Despite tying together north with south in a physical manner, these switchgears, dams, and power lines are not often understood as the colonizing instruments they are, accumulating profit to corporations far from the water sources. Instead, they are mostly seen as neutrally utilitarian or in some cases beautiful embodiments of national romantic or functionalist ideals. Asymmetric relationships between places such as Stockholm and the village of Bårjås (Porjus), one of the sites of the 15 state-owned hydroelectric plants on the Julevädno (Lule River), are a conditio sine qua non for the growth of the capital-intensive, congested realms, and consequently my own existence within such an environment. To portray this, the genealogy of Swedish hydropower is considered as a long site of interconnected socio-technical systems, zigzagging over various territories and temporalities.

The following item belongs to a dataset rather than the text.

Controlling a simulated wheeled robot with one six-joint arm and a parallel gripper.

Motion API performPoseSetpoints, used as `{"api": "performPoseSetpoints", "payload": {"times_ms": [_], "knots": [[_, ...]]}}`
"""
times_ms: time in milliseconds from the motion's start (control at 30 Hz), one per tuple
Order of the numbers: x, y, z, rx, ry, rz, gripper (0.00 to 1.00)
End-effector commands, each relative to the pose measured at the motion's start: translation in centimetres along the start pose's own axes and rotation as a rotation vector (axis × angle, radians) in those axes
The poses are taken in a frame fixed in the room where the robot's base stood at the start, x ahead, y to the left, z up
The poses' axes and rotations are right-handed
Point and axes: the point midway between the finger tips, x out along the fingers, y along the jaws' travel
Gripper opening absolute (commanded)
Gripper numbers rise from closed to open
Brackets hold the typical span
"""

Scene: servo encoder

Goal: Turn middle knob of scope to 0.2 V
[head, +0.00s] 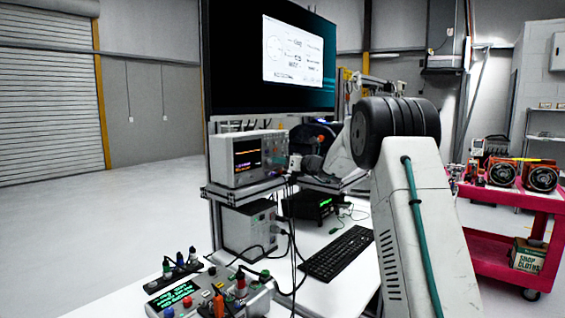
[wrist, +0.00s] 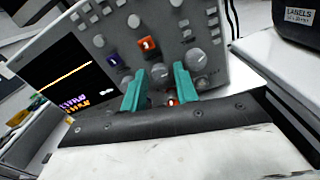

“Next stop Hornstull”. Due to a signal error, I am late when I get off the crowded subway. A street vendor obtrusively blocks me on my way to Clas Ohlson. “With this deal you get cheap ─ and green ─ power. We have student reduction”. I take a flyer, but I am not sure I will consider the offer.

 

[1] Asplund, G. (red.) (1931). Acceptera. Stockholm: Tiden.

[2] Vattenfalls historia och kulturarv. (2021). Ett stamnät blir till. Available at: <https://historia.vattenfall.se/stories/hela-sverige-blir-elektriskt/ett-stamnat-blir-till> [Accessed 3 April 2022].

[3] Foster, J., (2000). Marx’s ecology. New York, N.Y: Monthly Review, p.ix.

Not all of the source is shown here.